The Cleveland Browns have taken the city on a roller coaster ride. It has been a season of ups and downs. The offense is spectacular one week, then garbage the next. The same is true of the defense.

Cleveland has even taken the city through the scary drops and loops. The Browns have played with an obviously injured quarterback. Why they keep trotting quarterback Baker Mayfield out there is a serious question. The Odell Beckham Jr. loop de loop ended with a crash and burn. Say what you will about him, the offense has not been the same since he left.

The roller coaster ride needs to end. The city and the fans deserve better than an inconsistent team unable to find their identity. Here are some ways the team resolve some of the issues.

Cleveland Browns must run different Constraint Plays

There has been much ado about nothing due to the Browns personnel choices. There are those who argue the Browns should run less 13 personnel. 13 personnel consists of one running back and three tight ends. Reality is that 13 personnel puts the Browns best players on the field. Those players give you the best chance to win. The Browns should continue to run 13 personnel.
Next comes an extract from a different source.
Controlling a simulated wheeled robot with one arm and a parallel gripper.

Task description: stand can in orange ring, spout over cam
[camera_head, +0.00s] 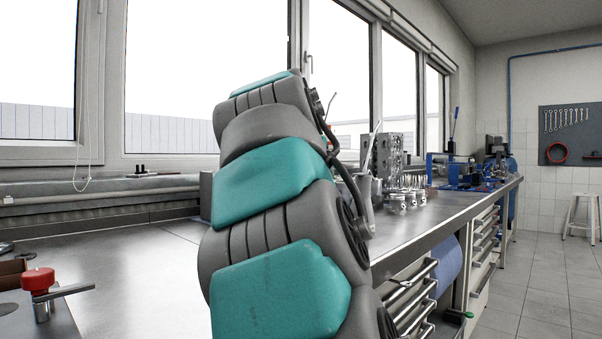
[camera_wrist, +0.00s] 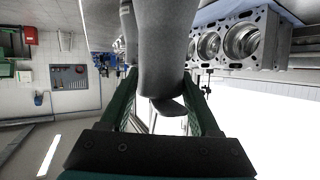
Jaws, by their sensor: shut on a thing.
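My gripper (camera_wrist: 160,74) is shut on a grey can (camera_wrist: 162,45), whose smooth body fills the space between the green fingers in the wrist view, which is upside down. The can's far end runs out of the frame. In the head view my arm covers the middle and hides the gripper. A grey body with a thin slanting spout, seemingly the can (camera_head: 366,187), shows just right of my arm. I cannot make out the orange ring or the cam in either view.
An engine block with open bores (camera_wrist: 240,42) is close to the can in the wrist view. A metal engine part (camera_head: 390,155) and several pistons (camera_head: 405,198) stand on the workbench (camera_head: 440,212). A red-topped tool (camera_head: 39,281) is at the left. The near left bench top is largely clear.
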One problem with the Browns offense this season has been the usage of personnel. The number of backs vs tight ends vs receivers on the field does not matter. It is who is on the field for specific plays that is the issue.

Case in point, the first run of the game last week saw Baltimore Ravens linebacker Patrick Queen perfectly time a run blitz through the A gap making the play in the backfield. How did this happen? Easy, he knew the Browns tendencies with the personnel combined with formation combined with motion to know exactly what the play was going to be.
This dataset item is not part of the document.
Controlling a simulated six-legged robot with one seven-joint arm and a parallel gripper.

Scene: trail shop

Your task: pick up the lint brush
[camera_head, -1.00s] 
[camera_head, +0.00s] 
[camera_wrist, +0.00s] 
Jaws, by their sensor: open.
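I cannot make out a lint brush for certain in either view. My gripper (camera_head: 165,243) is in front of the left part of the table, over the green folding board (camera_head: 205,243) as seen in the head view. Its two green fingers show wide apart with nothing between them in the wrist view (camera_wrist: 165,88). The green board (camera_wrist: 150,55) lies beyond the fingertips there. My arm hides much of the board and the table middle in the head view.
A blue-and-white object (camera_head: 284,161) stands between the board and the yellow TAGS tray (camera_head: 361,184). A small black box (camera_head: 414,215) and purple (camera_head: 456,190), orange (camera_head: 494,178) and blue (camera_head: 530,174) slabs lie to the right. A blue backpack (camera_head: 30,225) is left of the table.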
Further, even the casual fan can recognize that when running back Demetric Felton is in the game, the play will be a pass 90 percent of the time. When it is 13 personnel with running back Nick Chubb standing upright eight-yards back, the play is most likely a wide zone with an occasional play action designed to keep the defense honest.

Defenses have figured out that if you load the box then run blitz against certain formations, the run will be stopped or the play action will fail due to the pressure in Baker’s face. It’s time head coach Kevin Stefanski to steal some constraint plays from his former mentor Minnesota Vikings Offensive Coordinator Mike Shanahan or his son, San Francisco 49ers Head Coach Kyle Shanahan.
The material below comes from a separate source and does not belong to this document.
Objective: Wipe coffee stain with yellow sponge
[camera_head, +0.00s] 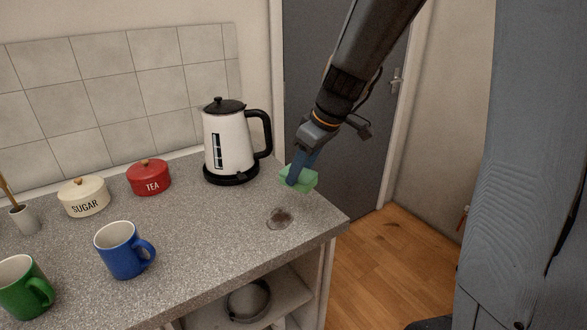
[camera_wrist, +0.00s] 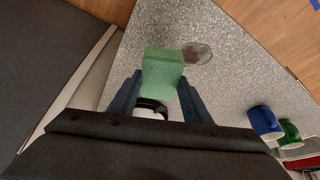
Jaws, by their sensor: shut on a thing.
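A green sponge (camera_head: 311,182) is held between the blue fingers of my gripper (camera_head: 297,177), near the counter's back right edge. It also shows in the wrist view (camera_wrist: 163,70), between both fingertips. I see no yellow sponge. The brown coffee stain (camera_head: 281,218) is a roundish patch on the speckled grey counter (camera_head: 215,225), in front of and a little left of the sponge. In the wrist view the stain (camera_wrist: 197,53) lies just right of the sponge. I cannot tell whether the sponge touches the counter.
A white kettle (camera_head: 222,145) with a black handle stands left of my gripper. A red tea jar (camera_head: 150,178), a sugar jar (camera_head: 84,197), a blue mug (camera_head: 121,251) and a green mug (camera_head: 24,289) stand farther left. The counter around the stain is clear.
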A constraint play is a play designed to prevent defenses from over playing a certain formation, play type (run or pass) or personnel grouping. In both Shanahan’s offenses there are plays run out of 13 personnel under center that are quick passes targeting areas where teams are blitzing from.

Right now the Browns are not running any of them. They have a limited number of plays out of 13 personnel and defenses know exactly what they are and when they will be run. Without mixing in some different constraint plays, the Browns offense will continue to sputter.

The Browns have another adjustment they can make out of 13 personnel. They need to mix up the personnel within the group.